Mesmo que o período da monarquia romana seja uma reconstrução da memória coletiva infundida com um sentimento de identidade nacional, e os seus personagens provavelmente mais fantásticos do que reais, ainda assim podemos identificar na Roma histórica elementos que remetem àqueles tempos. Além do vocabulário, onde o latim tomou emprestado algumas palavras etruscas (o que ajuda no limitadíssimo conhecimento dessa língua), e do alfabeto (o alfabeto latino que usamos hoje deriva mais diretamente do alfabeto etrusco do que do seu primo mais velho, o grego), os romanos parecem ter compartilhado alguma parte da sua religião original com eles. Em inscrições etruscas é possível identificar referências a deuses e heróis comuns à mitologia romana e grega, com as quais também tinham contato e em certo nível influenciou ambas: Hércules-Hercle, Saturno-Satre, Apolo-Aplu, Proserpina-Phersipnai, Perseu-Perse, Netuno-Nethuns; o deus meteorológico que os etruscos chamavam de apa, "pai", era Tinia, que os romanos posteriormente associaram a um demônio, Tigna, que causava tempestades e trovoadas. A toga, vestimenta típica da elite romana, inclusive a toga púrpura típica dos cônsules, e, depois, dos imperadores romanos, eram heranças da nobreza etrusca, que assim se vestia. Na própria cidade de Roma, obras fundamentais, como o Circo Máximo e o Templo de Júpiter, teriam sido construídas pelos reis etruscos. Várias famílias de origem etrusca (os Lárcios, os Cecina, os Ceiônios) permaneceram influentes em Roma, onde se juntaram às famílias locais mais tradicionais na classe superior dos patrícios.

Os romanos, curiosamente, parece que guardavam rancor contra aqueles que os desafiavam. Depois de serem vencidos pelos celtas no século IV a.C., expandiram seu território na Europa especificamente sobre território céltico, culminando com a conquista da Gália e a prisão do chefe gaulês Vercingetorix; desafiados pelos cartagineses pelo controle do comércio no Mediterrâneo, empreenderam três campanhas punitivas a Cartago, e na terceira (provocada por um pagamento atrasado de tributo, imposto a Cartago) fizeram questão de salgar a terra para que nada mais pudesse crescer ali; depois de uma derrota na Germania, em que três legiões foram derrotadas e as águias de bronze dos seus estandartes levadas como troféus, os romanos passaram os 50 anos seguintes fazendo incursões nas florestas alemãs até que a última águia fosse recuperada.

Da mesma forma, os romanos guardaram enorme ressentimento contra a instituição da monarquia.
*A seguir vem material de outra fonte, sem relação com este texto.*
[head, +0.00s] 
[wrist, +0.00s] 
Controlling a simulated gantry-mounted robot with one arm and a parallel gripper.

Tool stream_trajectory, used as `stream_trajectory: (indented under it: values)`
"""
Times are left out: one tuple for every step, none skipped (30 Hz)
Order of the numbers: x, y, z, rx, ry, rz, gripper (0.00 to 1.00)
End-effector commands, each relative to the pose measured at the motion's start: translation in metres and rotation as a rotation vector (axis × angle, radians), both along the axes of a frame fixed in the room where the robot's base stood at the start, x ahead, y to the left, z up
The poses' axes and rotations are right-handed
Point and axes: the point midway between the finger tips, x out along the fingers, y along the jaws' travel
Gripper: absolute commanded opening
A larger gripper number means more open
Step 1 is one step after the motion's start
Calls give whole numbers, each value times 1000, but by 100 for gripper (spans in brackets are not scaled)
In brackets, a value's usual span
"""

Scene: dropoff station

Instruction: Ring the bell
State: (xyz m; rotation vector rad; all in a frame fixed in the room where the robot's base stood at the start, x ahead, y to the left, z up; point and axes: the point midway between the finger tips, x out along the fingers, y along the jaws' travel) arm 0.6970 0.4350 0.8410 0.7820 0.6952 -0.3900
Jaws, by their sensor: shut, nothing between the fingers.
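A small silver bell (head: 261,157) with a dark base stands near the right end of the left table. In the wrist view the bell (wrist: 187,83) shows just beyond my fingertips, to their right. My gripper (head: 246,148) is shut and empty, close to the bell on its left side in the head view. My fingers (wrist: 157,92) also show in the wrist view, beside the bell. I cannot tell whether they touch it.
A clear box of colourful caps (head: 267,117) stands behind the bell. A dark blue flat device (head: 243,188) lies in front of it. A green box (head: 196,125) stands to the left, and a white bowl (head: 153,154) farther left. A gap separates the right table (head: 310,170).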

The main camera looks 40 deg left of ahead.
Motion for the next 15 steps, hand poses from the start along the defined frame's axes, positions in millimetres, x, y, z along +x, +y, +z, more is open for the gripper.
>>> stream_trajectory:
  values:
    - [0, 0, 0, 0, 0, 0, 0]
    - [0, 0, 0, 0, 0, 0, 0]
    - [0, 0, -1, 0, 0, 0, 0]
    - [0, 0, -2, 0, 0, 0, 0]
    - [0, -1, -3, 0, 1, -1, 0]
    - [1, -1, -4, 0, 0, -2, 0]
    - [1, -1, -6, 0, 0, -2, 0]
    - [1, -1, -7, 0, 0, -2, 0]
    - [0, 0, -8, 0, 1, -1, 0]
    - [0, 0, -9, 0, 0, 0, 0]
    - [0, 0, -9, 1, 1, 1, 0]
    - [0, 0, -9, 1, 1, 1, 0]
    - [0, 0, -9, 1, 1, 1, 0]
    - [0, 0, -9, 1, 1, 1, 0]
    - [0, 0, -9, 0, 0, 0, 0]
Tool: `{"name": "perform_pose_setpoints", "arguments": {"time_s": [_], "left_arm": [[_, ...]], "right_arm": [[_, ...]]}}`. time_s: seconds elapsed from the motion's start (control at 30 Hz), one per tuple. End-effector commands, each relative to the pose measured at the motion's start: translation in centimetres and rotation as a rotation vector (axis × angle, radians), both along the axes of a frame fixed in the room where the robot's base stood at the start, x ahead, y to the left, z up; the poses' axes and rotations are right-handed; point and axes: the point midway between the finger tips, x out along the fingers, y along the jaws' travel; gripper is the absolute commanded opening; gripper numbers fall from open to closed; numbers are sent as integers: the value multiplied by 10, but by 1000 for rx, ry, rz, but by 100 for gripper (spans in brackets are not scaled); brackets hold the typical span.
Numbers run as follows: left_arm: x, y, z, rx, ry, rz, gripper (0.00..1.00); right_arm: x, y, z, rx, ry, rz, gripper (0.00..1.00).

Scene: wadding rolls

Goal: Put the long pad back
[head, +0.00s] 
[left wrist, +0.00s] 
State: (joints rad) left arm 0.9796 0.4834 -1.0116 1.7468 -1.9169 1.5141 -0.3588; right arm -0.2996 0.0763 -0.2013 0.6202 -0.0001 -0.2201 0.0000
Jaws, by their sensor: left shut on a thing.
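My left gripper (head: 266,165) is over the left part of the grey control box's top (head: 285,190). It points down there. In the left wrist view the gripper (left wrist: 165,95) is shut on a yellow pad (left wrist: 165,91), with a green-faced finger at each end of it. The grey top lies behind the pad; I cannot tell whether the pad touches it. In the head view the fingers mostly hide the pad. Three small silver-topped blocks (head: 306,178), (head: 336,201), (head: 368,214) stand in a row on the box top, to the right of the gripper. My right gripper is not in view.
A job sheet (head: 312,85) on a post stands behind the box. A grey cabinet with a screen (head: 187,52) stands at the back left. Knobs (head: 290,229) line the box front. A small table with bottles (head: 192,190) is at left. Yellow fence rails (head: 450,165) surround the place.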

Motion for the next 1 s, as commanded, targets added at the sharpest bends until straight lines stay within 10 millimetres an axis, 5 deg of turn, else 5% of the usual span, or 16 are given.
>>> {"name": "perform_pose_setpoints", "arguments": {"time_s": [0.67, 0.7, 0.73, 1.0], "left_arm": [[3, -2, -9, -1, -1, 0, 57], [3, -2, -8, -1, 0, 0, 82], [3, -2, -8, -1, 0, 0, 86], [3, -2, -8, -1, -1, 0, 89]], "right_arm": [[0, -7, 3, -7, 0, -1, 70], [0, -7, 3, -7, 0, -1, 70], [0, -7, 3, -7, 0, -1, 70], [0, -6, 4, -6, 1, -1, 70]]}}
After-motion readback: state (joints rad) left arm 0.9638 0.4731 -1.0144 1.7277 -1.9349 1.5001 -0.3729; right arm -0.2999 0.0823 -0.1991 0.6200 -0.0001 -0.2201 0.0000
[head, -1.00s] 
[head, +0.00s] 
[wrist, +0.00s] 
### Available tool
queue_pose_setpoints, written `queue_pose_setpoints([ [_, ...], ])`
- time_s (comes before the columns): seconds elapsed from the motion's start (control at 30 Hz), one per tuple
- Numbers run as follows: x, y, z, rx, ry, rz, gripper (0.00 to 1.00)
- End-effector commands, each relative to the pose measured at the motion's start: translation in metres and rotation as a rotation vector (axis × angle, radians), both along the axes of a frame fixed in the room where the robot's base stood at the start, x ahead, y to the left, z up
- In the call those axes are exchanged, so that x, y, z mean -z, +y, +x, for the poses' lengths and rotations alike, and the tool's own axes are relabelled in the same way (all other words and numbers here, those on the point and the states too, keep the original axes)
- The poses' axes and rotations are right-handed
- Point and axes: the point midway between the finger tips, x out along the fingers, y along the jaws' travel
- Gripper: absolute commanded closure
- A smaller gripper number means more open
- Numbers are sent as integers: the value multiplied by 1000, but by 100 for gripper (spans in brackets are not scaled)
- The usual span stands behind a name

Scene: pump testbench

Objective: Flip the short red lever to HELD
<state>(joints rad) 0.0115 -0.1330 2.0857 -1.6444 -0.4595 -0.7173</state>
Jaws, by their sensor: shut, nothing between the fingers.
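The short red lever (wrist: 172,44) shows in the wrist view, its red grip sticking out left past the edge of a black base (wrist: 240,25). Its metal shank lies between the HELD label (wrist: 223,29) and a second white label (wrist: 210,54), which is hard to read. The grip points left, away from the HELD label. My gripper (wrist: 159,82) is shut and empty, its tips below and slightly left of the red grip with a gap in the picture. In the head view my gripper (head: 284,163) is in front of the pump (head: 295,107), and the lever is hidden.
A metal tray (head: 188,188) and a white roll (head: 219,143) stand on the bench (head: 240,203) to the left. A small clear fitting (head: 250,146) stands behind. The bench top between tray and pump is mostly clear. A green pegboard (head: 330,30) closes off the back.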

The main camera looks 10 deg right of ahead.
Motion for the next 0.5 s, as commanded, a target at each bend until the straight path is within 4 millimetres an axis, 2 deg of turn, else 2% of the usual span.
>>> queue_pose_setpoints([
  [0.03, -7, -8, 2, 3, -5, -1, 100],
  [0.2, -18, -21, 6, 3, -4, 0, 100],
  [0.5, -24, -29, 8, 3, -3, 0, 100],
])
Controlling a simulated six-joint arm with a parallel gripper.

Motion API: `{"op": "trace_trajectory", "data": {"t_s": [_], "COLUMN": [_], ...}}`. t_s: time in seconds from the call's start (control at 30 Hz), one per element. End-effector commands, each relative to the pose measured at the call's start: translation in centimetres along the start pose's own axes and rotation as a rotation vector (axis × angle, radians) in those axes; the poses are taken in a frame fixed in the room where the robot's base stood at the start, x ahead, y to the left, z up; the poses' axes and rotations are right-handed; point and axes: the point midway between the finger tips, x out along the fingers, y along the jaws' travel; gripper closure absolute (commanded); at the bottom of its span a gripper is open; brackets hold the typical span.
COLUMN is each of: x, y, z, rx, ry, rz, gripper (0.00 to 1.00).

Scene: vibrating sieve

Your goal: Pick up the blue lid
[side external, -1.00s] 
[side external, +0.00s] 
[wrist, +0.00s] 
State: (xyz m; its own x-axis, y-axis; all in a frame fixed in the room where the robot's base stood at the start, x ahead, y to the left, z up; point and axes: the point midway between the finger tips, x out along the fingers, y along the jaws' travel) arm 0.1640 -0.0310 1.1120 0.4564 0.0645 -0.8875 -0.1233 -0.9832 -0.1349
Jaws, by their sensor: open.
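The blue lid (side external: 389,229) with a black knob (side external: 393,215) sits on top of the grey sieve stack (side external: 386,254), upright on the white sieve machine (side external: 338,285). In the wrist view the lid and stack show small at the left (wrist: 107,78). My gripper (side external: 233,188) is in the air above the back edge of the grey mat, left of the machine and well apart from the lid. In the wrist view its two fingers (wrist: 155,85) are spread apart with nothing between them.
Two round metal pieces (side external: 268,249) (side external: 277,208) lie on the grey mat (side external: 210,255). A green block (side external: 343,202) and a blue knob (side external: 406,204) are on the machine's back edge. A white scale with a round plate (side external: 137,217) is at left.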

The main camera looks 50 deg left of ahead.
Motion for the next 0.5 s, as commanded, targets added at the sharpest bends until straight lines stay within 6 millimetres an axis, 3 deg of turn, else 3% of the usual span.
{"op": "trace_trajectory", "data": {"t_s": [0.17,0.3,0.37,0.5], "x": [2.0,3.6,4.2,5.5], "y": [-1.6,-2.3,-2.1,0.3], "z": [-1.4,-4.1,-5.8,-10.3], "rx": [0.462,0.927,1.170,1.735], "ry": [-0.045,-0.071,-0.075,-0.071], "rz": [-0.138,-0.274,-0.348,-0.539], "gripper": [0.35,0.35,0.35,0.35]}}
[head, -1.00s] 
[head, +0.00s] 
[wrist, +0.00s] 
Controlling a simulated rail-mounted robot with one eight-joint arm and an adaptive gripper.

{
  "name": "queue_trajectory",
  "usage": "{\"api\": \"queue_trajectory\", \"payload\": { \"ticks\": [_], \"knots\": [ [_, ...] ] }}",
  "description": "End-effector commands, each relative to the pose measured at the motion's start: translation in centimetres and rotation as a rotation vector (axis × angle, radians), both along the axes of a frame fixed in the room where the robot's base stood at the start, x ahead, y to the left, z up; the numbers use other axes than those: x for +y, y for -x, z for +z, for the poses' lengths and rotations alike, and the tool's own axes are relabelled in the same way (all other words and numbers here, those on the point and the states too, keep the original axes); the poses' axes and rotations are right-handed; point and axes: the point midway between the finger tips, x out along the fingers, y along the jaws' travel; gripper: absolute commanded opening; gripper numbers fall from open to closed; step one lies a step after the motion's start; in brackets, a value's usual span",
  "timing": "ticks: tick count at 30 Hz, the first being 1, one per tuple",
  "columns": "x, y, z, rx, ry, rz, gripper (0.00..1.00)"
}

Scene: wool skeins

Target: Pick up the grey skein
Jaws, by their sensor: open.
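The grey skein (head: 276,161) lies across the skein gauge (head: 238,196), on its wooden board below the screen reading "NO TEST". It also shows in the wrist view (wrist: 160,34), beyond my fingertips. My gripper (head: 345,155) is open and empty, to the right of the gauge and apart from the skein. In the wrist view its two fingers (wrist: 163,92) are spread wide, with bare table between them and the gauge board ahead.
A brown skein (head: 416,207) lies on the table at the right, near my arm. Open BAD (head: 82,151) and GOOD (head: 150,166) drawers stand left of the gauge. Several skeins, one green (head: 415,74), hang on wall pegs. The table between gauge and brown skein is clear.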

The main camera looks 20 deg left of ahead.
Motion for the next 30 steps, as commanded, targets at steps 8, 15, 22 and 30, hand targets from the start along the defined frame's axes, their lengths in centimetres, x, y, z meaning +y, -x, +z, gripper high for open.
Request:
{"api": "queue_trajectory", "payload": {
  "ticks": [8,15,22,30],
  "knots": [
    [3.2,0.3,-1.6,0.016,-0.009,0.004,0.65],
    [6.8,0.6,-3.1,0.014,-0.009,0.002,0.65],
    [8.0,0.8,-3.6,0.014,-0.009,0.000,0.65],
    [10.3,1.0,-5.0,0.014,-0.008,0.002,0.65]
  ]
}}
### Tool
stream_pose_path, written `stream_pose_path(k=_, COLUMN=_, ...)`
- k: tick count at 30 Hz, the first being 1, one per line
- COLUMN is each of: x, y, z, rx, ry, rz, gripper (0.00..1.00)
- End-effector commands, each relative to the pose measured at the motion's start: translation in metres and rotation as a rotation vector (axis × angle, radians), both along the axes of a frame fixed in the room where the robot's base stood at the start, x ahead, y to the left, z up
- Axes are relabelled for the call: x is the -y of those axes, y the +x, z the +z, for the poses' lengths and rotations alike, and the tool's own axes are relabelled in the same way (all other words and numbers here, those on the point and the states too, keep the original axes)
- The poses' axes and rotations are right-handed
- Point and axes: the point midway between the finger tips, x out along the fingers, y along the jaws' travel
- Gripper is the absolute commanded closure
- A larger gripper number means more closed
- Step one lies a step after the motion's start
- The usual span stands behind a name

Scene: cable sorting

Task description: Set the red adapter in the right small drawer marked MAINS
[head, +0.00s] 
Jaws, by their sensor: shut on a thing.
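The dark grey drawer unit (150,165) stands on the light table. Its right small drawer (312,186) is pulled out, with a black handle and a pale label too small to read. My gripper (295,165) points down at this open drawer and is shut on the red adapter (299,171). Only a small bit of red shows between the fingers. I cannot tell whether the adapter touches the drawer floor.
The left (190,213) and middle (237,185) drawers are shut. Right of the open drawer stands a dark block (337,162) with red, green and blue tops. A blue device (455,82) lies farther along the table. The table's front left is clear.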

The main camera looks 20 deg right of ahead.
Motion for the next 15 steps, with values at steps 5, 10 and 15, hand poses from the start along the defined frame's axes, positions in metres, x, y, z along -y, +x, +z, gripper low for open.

Assim que a República foi proclamada, o cargo de "rei" foi extinto, substituído por dois cônsules (porque um só tinha ares de monarquia), eleitos anualmente. Uma função do rei, a nomeação ou demissão de senadores, que seria dos cônsules, foi passada aos censores. Essa supressão à figura monárquica se estendeu ao rex sacrorum (o "rei sagrado", sumo-sacerdote da cidade), que passou a ser subordinado ao sacerdote que, originalmente, vigiava os rituais de sacrifício (o pontifex maximus, o sumo-pontífice, que tinha esse nome porque era responsável pelos auspícios para a construção e manutenção das pontes sobre o rio Tibre, que era considerado um deus; o arcebispo católico de Roma, o Papa, herdou este título). Até o Regia, ou palácio real, habitado pelo rex sacrorum, passou a ser morada do pontifex maximus. Com exceção dos senadores, que eram designados pelos censores, e do próprios "reis sagrados" (que, contudo, continuaram existindo até o advento do cristianismo) quase todos os cargos da estrutura administrativa e religiosa romana passaram a ser eletivos e temporários, e todo aquele que, por ambição ou aclamação, arrogou-se a sentar-se por tempo demais no banco do cônsul, foi removido pelo senado, pelo exército, ou por demanda popular. Até o advento de Otaviano, o primeiro Imperador de Roma.

Os etruscos deixaram de existir como identidade étnica ainda durante a República, e a língua deixou de ser usada em meados do século II. O romancista finlandês Mika Waltari escreve apaixonadamente sobre os etruscos (na verdade, sobre a "periferia" do mundo mediterrâneo antigo, centrado num fictício personagem etrusco) no ocaso da sua civilização em seu livro O Etrusco.